> **Short task**
Everything from the line containing "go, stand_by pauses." through the line containing "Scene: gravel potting" should be repeated exactly, and nothing else from the data.

═══ Items ═══

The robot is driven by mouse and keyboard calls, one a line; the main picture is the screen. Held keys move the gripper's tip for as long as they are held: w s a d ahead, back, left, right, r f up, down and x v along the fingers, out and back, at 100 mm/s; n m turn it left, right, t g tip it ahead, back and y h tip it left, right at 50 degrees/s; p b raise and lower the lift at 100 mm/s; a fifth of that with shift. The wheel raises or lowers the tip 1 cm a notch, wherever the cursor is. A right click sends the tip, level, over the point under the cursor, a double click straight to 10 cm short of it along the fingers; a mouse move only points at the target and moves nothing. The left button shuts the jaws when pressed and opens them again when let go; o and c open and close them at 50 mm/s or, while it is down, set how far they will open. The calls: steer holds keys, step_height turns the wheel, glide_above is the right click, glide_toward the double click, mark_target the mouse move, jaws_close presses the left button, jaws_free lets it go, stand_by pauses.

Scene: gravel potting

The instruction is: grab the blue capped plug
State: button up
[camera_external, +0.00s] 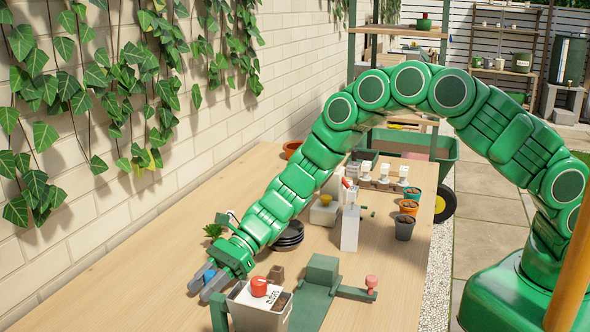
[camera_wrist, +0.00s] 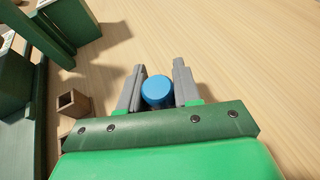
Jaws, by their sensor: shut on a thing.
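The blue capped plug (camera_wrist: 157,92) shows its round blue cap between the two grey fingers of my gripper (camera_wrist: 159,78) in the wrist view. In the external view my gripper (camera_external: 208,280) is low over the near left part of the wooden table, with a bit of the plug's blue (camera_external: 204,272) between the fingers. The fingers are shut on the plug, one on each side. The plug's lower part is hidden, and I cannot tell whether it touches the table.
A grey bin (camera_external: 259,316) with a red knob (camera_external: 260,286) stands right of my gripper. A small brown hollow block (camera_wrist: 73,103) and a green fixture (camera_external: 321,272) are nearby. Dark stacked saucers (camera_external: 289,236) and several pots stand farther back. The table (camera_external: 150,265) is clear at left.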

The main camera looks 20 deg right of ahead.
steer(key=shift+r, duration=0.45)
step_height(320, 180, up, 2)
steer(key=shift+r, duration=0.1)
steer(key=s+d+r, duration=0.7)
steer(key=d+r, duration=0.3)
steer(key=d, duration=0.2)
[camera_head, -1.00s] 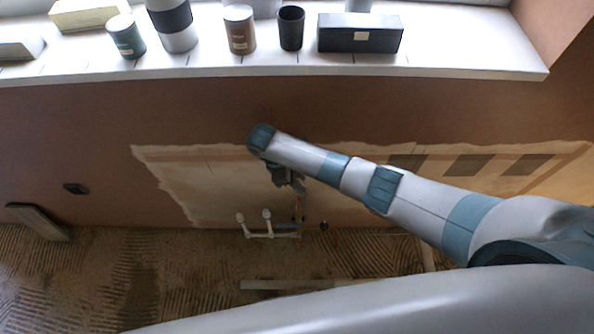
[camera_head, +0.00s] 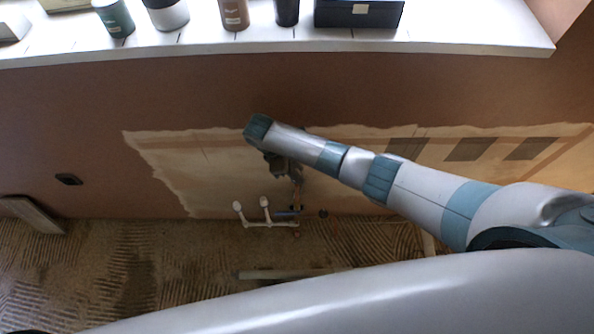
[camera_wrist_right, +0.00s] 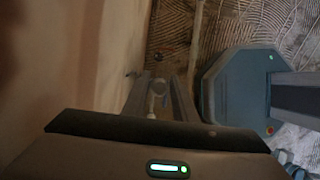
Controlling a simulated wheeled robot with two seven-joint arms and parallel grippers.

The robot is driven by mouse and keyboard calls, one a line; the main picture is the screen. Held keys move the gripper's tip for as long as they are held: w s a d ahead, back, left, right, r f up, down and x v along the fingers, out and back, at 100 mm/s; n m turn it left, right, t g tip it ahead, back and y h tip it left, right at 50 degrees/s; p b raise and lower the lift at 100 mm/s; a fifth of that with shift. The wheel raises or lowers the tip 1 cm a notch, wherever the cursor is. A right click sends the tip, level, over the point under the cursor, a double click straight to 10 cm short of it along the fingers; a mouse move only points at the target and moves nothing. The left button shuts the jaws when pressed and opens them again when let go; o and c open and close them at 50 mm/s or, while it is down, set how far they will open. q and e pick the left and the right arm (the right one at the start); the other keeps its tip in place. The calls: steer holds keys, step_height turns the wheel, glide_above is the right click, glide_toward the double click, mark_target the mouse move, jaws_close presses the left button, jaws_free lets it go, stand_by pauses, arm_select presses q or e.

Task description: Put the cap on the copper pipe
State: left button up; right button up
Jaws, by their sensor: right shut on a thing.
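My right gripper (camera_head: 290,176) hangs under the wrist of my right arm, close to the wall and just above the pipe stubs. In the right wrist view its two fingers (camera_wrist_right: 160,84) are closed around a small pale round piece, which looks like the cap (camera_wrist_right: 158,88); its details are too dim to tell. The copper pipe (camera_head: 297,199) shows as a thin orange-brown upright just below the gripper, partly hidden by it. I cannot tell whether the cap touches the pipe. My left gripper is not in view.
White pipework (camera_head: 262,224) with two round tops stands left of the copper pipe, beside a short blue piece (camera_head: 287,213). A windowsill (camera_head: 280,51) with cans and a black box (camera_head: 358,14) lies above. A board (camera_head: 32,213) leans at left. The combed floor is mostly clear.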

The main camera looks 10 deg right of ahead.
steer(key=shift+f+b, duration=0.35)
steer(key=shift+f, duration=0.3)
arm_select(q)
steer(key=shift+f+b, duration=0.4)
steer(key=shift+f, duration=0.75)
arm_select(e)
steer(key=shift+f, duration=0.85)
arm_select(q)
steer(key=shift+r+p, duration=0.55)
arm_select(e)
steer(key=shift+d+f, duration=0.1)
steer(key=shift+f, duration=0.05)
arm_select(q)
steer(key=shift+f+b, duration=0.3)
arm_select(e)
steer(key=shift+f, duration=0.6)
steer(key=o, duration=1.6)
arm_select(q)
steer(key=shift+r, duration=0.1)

═══
═══ Items ═══

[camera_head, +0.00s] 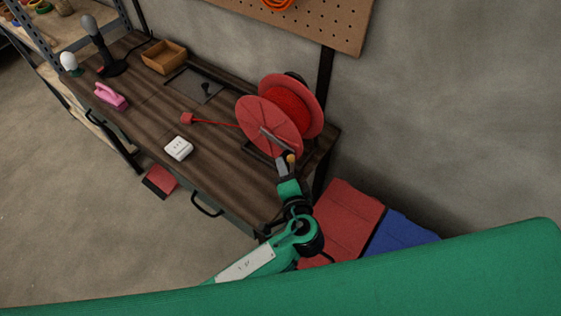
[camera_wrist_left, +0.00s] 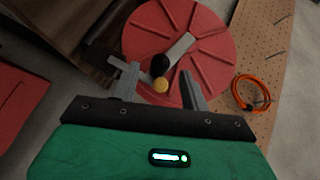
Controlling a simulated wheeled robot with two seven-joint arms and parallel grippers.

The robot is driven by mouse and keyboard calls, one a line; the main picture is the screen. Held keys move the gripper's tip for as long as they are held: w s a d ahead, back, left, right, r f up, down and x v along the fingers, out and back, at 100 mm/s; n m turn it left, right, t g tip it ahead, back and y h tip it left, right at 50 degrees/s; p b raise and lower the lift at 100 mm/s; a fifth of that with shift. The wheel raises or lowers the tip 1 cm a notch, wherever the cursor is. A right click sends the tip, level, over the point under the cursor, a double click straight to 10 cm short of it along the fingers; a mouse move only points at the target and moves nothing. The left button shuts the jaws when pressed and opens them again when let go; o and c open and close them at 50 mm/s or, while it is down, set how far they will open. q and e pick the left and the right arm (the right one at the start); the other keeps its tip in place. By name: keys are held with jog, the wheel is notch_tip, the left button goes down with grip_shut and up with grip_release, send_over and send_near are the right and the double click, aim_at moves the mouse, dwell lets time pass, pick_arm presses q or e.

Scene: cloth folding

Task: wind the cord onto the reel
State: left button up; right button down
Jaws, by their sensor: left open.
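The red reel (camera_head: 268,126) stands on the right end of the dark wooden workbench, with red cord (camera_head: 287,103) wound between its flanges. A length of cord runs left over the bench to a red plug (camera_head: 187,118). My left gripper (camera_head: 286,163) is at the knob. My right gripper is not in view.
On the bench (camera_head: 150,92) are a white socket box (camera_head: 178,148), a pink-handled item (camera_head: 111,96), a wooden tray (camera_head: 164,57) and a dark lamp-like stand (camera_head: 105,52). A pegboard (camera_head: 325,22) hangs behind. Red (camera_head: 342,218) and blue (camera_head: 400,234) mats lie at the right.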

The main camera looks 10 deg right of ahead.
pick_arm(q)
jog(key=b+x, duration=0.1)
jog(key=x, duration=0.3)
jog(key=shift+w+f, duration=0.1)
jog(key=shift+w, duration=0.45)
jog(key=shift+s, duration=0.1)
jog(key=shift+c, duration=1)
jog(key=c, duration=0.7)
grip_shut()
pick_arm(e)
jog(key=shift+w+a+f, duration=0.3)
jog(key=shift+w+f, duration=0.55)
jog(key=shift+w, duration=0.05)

═══

> **Exercise response**
The robot is driven by mouse and keyboard calls, one a line; the main picture is the screen. Held keys move the gripper's tip for as long as they are held: w s a d ahead, back, left, right, r f up, down and x v along the fingers, out and back, at 100 mm/s; n m turn it left, right, t g tip it ahead, back and y h tip it left, right at 50 degrees/s; p b raise and lower the lift at 100 mm/s; a fifth of that with shift. The wheel raises or lowers the tip 1 cm a notch, wherever the cursor is. A right click sends the tip, level, over the point under the cursor, a double click straight to 10 cm short of it along the fingers; a mouse move only points at the target and moves nothing. The left button shuts the jaws when pressed and opens them again when let go; o and c open and close them at 50 mm/s or, while it is down, set how far they will open. The calls: steer holds keys, step_height turns the wheel, glide_above is the right click, glide_toward the double click, mark_target the mouse move, jaws_close presses the left button, jaws_free lets it go, stand_by pauses.

Scene: gravel potting

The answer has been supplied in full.